Start of Records for the exercise

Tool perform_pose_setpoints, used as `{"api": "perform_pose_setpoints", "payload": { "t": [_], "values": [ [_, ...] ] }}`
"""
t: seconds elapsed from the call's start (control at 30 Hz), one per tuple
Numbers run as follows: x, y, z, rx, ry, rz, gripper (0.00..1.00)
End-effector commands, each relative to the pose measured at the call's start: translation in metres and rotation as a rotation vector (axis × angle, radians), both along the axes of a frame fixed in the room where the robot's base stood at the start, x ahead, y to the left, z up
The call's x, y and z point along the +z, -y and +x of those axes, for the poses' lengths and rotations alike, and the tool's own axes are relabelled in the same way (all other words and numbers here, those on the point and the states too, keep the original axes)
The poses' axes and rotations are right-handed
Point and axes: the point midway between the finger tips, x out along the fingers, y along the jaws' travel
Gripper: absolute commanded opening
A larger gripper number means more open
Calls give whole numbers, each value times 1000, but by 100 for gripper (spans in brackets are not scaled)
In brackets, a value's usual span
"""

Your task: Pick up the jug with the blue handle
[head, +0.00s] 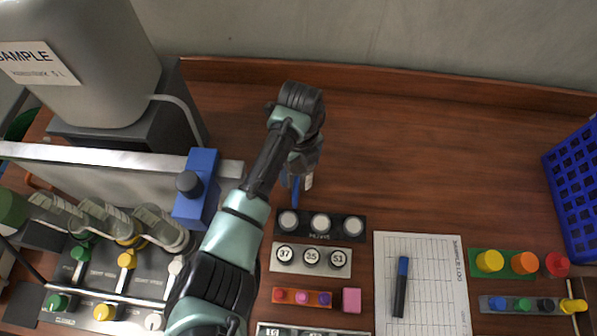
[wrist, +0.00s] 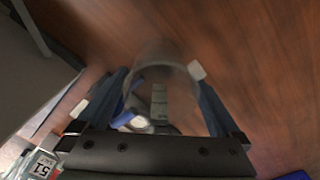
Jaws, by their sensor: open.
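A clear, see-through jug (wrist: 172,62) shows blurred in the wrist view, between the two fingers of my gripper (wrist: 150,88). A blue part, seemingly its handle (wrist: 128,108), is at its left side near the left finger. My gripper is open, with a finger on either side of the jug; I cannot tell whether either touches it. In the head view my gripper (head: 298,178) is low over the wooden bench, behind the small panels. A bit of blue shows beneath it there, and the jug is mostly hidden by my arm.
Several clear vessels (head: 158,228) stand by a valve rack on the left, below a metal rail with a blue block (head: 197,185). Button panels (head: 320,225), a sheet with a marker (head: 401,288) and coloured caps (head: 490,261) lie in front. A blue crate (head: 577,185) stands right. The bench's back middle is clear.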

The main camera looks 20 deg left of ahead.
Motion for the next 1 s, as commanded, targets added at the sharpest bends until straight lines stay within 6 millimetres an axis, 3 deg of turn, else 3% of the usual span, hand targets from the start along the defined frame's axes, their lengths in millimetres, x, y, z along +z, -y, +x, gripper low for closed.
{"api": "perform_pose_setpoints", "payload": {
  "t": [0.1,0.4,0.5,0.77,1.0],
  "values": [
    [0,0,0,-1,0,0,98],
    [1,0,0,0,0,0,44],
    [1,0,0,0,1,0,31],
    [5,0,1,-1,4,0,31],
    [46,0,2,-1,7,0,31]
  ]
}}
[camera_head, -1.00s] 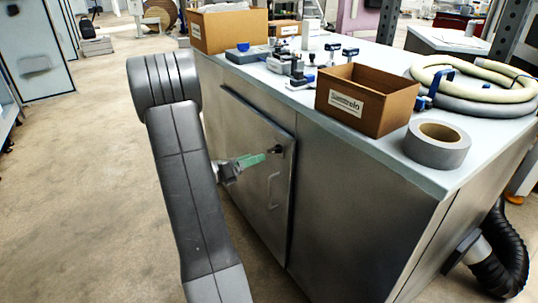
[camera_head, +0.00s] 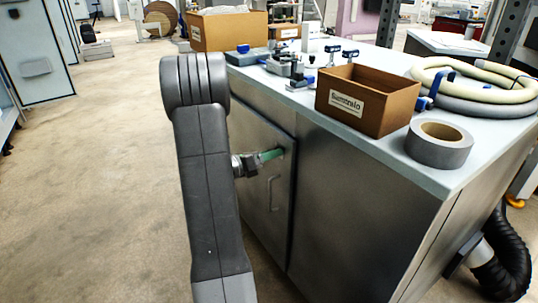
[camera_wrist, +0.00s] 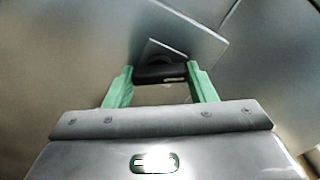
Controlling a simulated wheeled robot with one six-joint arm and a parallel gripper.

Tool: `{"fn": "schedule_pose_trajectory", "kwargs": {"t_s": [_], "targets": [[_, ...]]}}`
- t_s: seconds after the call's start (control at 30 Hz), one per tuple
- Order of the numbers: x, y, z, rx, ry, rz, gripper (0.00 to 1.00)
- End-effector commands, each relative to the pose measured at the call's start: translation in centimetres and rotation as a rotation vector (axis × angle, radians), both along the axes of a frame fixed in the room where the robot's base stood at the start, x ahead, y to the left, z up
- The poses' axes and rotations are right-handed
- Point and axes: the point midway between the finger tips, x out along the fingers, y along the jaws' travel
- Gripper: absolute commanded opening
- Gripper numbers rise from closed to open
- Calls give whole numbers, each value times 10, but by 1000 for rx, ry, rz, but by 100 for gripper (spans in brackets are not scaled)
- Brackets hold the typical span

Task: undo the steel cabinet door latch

End of Records for the exercise
Start of Records for the exercise

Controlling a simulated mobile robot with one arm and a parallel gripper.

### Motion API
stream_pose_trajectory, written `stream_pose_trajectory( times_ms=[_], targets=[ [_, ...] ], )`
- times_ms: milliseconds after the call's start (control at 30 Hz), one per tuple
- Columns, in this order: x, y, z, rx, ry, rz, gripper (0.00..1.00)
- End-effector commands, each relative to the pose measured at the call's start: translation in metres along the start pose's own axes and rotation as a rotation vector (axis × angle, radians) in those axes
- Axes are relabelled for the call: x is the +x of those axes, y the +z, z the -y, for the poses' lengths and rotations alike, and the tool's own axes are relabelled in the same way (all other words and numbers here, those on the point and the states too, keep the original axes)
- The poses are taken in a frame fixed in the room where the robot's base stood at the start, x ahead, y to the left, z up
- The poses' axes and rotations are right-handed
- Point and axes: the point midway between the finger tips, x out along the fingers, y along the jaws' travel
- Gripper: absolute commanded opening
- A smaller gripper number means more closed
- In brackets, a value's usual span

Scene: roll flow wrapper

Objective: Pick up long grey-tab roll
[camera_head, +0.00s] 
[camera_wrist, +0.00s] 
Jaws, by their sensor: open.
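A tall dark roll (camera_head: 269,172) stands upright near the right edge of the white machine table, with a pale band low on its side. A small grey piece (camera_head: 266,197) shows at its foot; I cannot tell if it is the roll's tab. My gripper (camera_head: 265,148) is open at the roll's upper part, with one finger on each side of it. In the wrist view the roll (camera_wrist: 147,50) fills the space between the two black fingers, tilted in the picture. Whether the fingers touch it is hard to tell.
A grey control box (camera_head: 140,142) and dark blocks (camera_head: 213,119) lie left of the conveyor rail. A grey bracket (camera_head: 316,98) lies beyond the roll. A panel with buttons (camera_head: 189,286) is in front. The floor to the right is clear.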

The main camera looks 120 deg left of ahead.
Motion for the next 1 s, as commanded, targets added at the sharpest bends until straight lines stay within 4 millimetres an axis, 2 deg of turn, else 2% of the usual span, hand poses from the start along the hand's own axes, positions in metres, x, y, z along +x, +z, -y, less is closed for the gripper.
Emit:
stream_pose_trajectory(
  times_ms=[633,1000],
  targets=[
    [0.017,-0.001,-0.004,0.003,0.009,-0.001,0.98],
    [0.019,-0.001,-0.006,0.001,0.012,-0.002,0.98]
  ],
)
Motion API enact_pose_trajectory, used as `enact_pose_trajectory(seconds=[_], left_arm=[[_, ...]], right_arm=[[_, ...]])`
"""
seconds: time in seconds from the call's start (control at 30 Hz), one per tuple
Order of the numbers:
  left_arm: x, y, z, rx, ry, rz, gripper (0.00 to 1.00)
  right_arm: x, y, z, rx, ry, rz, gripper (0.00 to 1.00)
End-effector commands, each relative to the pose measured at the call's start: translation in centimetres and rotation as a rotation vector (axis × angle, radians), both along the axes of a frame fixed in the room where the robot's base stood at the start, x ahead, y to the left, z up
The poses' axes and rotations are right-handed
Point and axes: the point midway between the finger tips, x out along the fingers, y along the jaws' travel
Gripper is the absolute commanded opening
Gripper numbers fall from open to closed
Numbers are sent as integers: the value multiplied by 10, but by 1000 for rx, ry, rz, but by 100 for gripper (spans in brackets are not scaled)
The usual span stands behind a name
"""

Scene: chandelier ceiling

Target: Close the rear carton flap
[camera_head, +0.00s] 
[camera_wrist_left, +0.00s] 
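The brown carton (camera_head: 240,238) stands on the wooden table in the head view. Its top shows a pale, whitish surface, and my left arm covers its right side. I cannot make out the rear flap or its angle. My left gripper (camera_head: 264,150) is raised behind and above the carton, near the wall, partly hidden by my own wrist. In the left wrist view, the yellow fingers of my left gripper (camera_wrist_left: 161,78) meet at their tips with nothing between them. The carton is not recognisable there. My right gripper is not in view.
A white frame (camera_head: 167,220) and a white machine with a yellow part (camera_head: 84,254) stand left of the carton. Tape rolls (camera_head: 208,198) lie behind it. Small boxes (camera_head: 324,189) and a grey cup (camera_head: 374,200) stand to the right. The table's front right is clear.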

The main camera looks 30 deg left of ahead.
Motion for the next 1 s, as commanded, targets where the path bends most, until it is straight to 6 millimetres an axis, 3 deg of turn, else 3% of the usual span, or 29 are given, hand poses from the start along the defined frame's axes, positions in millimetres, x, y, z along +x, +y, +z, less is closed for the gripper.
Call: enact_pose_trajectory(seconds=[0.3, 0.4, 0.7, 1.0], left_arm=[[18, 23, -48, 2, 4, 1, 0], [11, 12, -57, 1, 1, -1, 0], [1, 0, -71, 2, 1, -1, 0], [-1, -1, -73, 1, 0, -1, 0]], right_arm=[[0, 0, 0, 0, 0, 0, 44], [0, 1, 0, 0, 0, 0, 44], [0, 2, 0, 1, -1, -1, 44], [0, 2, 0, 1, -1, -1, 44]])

End of Records for the exercise

Aim of the exercise
Copy out every line of the data that includes "opening".

Result
Gripper: absolute commanded opening
- Gripper: absolute commanded opening
- Gripper: absolute commanded opening
Gripper is the absolute commanded opening

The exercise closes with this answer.